Compute Pearson and Spearman correlation coefficients between two paired datasets. Includes a scatter chart with regression line.

View guide

Guide

What does this tool do

The Correlation Calculator computes the relationship between two paired datasets (X and Y). Enter two lists of numbers with the same length, and it calculates Pearson correlation (linear relationship), Spearman rank correlation (monotonic relationship), and sample covariance. A scatter chart displays your data points plus a linear regression (correlation) line for visual interpretation. Ideal for homework, research, and data analysis when exploring whether two variables are related.

How to use it

  1. Enter X values — Paste or type the first variable (e.g. hours studied). Comma or space separated.
  2. Enter Y values — Paste or type the second variable (e.g. test scores). Must have the same number of values as X.
  3. Calculate — Click the button to compute Pearson r, Spearman ρ, and covariance.
  4. View the chart — The scatter plot shows data points and the regression line.
  5. Try presets — Use Quick Presets for perfect positive, perfect negative, weak positive, or no correlation examples.

How it works

The tool parses both input strings into number arrays (comma or whitespace separated), validates they have the same length (minimum 2, maximum 10,000 pairs), and delegates to the simple-statistics library for:

  • Pearson r — Sample correlation coefficient: covariance(X,Y) / (σ_X × σ_Y). Measures linear association.
  • Spearman ρ — Rank correlation: Pearson applied to rank-transformed data. Measures monotonic association.
  • Covariance — Sample covariance of the two variables.

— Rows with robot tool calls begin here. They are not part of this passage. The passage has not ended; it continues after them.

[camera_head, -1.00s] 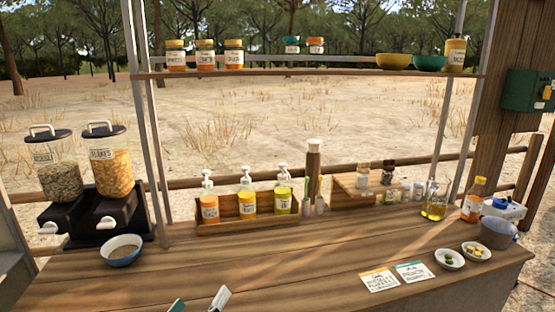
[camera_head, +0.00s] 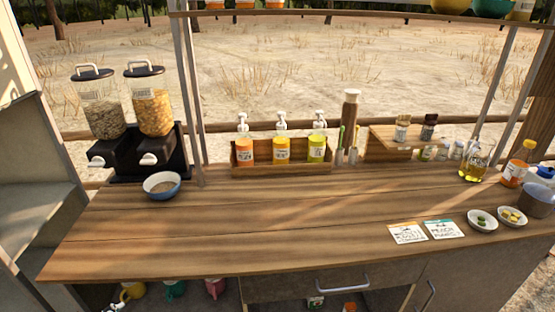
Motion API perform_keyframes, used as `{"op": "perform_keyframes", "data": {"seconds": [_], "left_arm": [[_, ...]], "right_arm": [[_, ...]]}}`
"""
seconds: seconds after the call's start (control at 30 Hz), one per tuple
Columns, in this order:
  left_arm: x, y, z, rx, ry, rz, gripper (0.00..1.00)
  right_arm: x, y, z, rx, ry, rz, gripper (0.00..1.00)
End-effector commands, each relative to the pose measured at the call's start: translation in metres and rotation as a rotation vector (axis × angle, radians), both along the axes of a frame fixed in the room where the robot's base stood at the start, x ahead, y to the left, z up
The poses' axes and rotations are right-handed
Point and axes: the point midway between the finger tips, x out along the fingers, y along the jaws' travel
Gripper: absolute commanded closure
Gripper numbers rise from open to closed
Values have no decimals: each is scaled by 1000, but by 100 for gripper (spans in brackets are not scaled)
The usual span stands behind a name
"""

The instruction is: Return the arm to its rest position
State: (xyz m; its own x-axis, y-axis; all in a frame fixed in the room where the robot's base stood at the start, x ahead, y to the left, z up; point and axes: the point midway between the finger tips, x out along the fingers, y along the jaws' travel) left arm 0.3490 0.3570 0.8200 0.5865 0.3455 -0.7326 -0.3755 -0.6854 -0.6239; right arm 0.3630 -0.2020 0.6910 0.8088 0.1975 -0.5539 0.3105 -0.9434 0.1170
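Neither of my grippers can be made out in the current head view, so whether they are open or hold anything is hidden. A small pale and dark piece shows at the lower left edge beside a yellow mug (camera_head: 132,290); I cannot tell what it is. The wooden counter (camera_head: 270,235) fills the middle of the view, and no arm shows over it.
On the counter stand two cereal dispensers (camera_head: 152,105), a blue bowl (camera_head: 161,186), a wooden bottle rack (camera_head: 281,168), two cards (camera_head: 408,233) and small dishes (camera_head: 482,220). A drawer handle (camera_head: 343,284) sticks out in front. The counter's front left is clear.

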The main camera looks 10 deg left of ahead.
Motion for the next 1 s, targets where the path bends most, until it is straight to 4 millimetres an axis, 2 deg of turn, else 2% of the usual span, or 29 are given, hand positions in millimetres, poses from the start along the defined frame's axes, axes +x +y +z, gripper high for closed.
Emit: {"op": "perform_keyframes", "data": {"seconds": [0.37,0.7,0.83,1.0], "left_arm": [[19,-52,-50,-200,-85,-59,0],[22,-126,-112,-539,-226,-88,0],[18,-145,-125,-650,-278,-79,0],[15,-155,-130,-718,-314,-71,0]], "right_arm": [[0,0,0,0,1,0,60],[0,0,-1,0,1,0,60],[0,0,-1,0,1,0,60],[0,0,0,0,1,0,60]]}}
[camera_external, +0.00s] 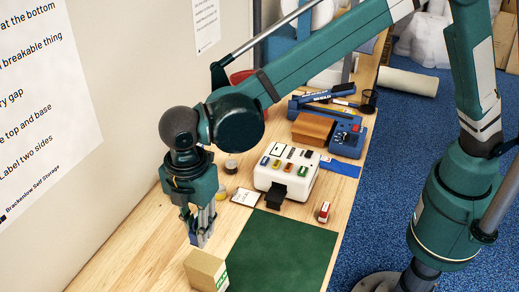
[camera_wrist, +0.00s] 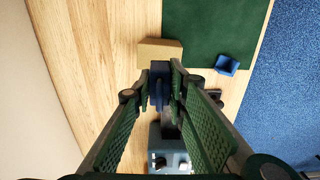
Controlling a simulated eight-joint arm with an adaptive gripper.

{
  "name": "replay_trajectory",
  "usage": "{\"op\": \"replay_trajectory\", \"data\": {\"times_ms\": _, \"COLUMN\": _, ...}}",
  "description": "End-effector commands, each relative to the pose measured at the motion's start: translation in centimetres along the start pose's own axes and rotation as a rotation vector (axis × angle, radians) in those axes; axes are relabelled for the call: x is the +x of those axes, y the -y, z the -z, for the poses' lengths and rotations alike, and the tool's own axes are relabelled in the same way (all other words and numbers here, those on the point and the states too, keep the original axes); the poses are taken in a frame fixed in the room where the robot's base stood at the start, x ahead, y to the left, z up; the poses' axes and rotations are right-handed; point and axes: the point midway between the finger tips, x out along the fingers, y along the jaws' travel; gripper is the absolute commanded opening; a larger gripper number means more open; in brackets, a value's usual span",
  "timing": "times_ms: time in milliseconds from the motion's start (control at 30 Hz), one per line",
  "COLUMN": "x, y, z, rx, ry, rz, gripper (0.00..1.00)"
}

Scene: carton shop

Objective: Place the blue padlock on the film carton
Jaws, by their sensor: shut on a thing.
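My gripper (camera_external: 200,232) points down and is shut on the blue padlock (camera_wrist: 159,86), which shows dark blue between the fingertips in the wrist view. In the external view, a small blue part of the padlock (camera_external: 199,240) shows at the fingertips; the fingers hide the rest. A tan carton with a green-and-white label (camera_external: 203,268), which I take for the film carton, stands on the bench below the gripper. In the wrist view the carton (camera_wrist: 160,51) lies just above the padlock. The exact gap between padlock and carton cannot be told.
A green mat (camera_external: 275,250) lies right of the carton. A white box with small coloured items (camera_external: 287,180), a small red-and-white item (camera_external: 324,212) and a blue device (camera_external: 345,140) stand farther back. In the wrist view, a small blue open container (camera_wrist: 227,66) lies by the mat.

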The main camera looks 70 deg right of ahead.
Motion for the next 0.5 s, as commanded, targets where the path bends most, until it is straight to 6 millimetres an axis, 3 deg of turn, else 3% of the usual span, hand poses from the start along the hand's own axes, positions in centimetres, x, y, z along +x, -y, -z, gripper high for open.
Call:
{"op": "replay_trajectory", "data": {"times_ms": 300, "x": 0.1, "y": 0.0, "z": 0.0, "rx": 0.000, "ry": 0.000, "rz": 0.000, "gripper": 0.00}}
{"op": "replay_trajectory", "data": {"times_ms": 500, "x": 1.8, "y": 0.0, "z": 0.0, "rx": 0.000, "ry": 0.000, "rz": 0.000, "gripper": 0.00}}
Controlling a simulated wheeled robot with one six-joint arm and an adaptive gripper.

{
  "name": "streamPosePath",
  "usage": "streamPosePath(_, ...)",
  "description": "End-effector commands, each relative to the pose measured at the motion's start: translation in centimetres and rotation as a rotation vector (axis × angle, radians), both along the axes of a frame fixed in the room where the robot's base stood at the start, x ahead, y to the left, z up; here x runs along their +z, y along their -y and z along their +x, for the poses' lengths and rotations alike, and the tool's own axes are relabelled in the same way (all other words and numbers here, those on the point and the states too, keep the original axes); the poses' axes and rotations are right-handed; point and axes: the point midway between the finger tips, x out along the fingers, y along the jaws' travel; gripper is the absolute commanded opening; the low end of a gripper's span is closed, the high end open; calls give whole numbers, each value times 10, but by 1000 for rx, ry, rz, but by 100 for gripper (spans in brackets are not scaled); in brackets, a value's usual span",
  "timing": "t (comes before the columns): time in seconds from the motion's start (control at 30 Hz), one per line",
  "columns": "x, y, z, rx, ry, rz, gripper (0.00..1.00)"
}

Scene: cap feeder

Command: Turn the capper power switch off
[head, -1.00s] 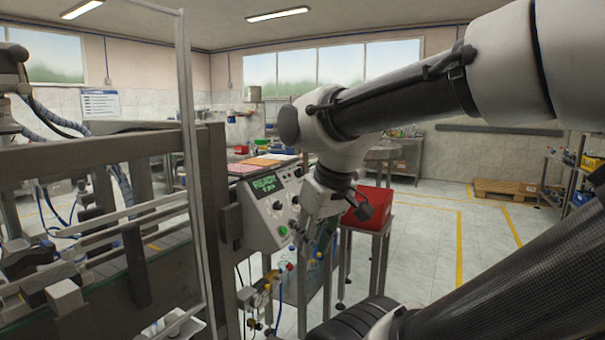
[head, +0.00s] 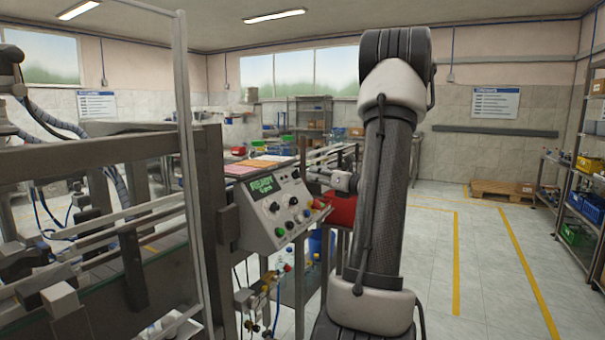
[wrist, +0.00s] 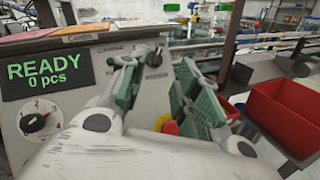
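The grey control panel (head: 262,222) has a green READY display and several dark knobs; its upper part fills the left of the wrist view (wrist: 85,85). A dial knob (wrist: 37,122) sits under the display. The small labels are too blurred to tell which control is the capper power switch. My gripper (wrist: 158,68) is open, its green-padded fingers apart with nothing held between them. In the head view, the gripper is at the panel's upper right side, partly hidden and small.
A red and yellow button (wrist: 170,127) shows low between my fingers. A red bin (wrist: 287,112) stands right of the panel. A metal guard frame (head: 188,150) stands left. Open floor lies to the right.

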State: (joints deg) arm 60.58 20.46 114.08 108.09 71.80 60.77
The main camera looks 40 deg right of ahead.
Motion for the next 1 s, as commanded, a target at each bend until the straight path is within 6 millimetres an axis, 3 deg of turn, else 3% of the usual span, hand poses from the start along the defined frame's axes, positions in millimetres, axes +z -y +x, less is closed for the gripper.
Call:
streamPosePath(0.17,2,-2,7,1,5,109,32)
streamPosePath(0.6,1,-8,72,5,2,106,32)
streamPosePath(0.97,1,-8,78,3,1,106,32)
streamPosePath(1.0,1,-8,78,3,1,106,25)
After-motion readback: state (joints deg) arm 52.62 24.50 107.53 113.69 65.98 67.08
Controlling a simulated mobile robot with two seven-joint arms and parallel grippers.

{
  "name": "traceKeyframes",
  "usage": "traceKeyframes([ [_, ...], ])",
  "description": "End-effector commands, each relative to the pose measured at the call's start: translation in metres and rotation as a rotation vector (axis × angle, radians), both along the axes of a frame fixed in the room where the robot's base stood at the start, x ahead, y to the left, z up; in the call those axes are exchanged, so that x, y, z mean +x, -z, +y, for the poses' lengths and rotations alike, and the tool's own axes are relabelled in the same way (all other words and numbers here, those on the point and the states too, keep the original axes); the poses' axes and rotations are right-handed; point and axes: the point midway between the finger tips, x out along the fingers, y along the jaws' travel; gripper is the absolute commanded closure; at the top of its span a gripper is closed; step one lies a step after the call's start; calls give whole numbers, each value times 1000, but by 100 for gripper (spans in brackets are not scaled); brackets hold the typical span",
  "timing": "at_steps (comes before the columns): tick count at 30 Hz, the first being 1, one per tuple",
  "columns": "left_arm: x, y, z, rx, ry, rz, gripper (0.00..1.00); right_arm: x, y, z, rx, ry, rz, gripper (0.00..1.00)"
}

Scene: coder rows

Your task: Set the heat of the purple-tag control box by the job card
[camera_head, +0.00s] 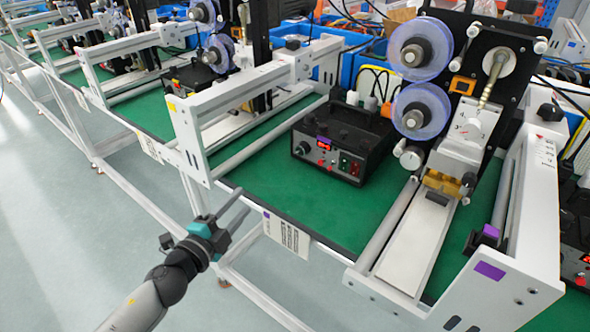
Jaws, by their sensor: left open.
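A black control box (343,142) stands on the green mat in the middle. Its front shows a small purple tag, a red lit display, a black knob (303,149) at its left end and coloured buttons at its right. The display digits are too small to read. A white job card (287,238) with a purple mark hangs at the table's front edge; its print is unreadable here. My left gripper (240,203) is open and empty, in front of the table edge, left of the card and well short of the box. My right gripper is not in view.
A white frame rail (203,150) stands left of the box. Purple reels (420,50) and a white track (412,245) are to its right. A purple-tagged white end frame (490,271) is at right. Green mat (262,175) in front of the box is clear.

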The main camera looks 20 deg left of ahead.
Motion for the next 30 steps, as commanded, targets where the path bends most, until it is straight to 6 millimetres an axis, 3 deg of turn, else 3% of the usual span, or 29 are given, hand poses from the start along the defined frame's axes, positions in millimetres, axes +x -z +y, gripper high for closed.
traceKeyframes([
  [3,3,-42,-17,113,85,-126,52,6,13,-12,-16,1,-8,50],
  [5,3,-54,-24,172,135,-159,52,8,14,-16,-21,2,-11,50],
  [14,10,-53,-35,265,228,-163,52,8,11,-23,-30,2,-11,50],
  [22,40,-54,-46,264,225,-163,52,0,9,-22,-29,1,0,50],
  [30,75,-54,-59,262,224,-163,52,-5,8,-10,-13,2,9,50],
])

The scatter chart uses Recharts with lineType="fitting" to draw the linear regression line automatically from your data.

All computation runs entirely in your browser. No data is sent to any server.

Use cases & examples

  • Homework — Compute correlation for paired data in statistics or psychology.
  • Research — Explore relationships between variables (e.g. temperature vs. ice cream sales).
  • Quality — Check if two measurements or processes are related.
  • Finance — Assess correlation between returns of two assets.

Example

Hours studied (X): 2, 4, 6, 8, 10
Test score (Y): 65, 72, 78, 85, 92

  • Pearson r ≈ 0.99 (strong positive)
  • Spearman ρ ≈ 1 (perfect rank correlation)
  • The scatter chart shows points closely following an upward trend line.

Limitations & known constraints

  • Paired data only — X and Y must have exactly the same length.
  • Minimum 2 pairs — At least two (X, Y) pairs are required.
  • Maximum 10,000 pairs — Very long lists may slow the UI.
  • Linear regression — The fitted line assumes a linear relationship; it does not model curves.
  • No significance testing — The tool does not compute p-values; use dedicated software for hypothesis testing.

FAQ

What is Pearson correlation?
Pearson r measures the linear relationship between two variables. It ranges from -1 (perfect negative) to +1 (perfect positive). Zero means no linear correlation.
What is Spearman correlation?
Spearman ρ measures the monotonic relationship (rank-based). It is better than Pearson when data is not normally distributed or has outliers.
How do I interpret the scatter chart?
Points show your (X, Y) pairs. The line is the linear regression (best-fit) line. A steep positive slope indicates positive correlation; steep negative slope indicates negative correlation.

All calculations and conversions run entirely in your browser. No data is sent to any server, so your input never leaves your device.